About
I’m a specialist in 18th-century European visual culture, especially in Great Britain. My first book examined the origins of political caricature; my current research project centers on the history of fashion. “Living Statues: Neoclassical Culture and Fashionable Dress in the 1790s– London, Paris, Naples,” is a study of the radical style of undress in the 1790s and its connection to contemporary aesthetic, political, and scientific thought. Education
I received my BA from the University of California, Berkeley, and my MA and PhD from Northwestern University. Publications
Publications relating to my current project on 1790s fashionable dress include:
- “Vitalist Statues and the Belly Pad of 1793,” Journal18: A Journal of Eighteenth-Century Art and Culture, no. 3, 2017.
- “Thomas Lawrence’s Consumptive Chic: Reinterpreting Lady Manners’ Hectic Flush in 1794,” co-authored with Dr. Carolyn Day, Eighteenth-Century Studies, vol. 49 no. 6, 2016: 455-474.
- “Living Statues and Neoclassical Dress in Late Eighteenth-Century Naples,” Art History, vol. 38 no. 3, 2015: 462-487.

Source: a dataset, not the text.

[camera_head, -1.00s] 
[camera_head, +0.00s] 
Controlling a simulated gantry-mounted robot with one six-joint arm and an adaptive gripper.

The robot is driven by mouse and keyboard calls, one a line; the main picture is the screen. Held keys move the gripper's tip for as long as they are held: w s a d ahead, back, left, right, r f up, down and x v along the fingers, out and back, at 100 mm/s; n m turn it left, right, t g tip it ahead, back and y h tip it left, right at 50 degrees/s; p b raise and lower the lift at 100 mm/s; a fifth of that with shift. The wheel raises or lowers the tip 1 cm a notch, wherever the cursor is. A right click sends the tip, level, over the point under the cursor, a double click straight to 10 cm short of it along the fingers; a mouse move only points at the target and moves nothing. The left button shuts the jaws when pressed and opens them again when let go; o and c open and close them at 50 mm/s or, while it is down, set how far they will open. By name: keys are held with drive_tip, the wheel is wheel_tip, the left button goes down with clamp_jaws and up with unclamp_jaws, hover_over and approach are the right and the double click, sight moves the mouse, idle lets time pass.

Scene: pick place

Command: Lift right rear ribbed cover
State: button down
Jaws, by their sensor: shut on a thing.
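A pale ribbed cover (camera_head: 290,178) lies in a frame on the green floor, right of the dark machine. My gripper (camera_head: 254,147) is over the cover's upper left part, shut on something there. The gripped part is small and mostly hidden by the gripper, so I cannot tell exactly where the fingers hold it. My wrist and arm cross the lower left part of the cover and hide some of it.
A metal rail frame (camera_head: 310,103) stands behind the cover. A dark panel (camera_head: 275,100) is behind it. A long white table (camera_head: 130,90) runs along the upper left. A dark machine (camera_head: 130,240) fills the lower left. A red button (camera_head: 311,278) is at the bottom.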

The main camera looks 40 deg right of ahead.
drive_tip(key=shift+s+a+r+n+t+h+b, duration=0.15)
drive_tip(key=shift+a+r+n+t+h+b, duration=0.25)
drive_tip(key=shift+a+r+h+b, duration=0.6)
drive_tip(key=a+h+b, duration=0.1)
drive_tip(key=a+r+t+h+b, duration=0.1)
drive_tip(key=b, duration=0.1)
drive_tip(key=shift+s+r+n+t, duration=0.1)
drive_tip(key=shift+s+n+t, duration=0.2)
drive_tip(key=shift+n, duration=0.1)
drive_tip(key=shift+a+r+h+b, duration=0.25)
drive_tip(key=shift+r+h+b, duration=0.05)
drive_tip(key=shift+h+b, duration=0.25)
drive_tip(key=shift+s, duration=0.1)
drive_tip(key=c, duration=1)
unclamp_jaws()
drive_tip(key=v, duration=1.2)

- “From the Studio to the Street: Modeling Neoclassical Dress,” in Justine De Young, ed., Fashion in European Art: Dress and Identity, Politics and the Body, 1775-1975, London and New York: I.B. Tauris (forthcoming, 2017).
My book,
Caricature Unmasked: Irony, Authenticity, and Individualism in Eighteenth-Century English Prints, was published by the University of Delaware Press in 2008.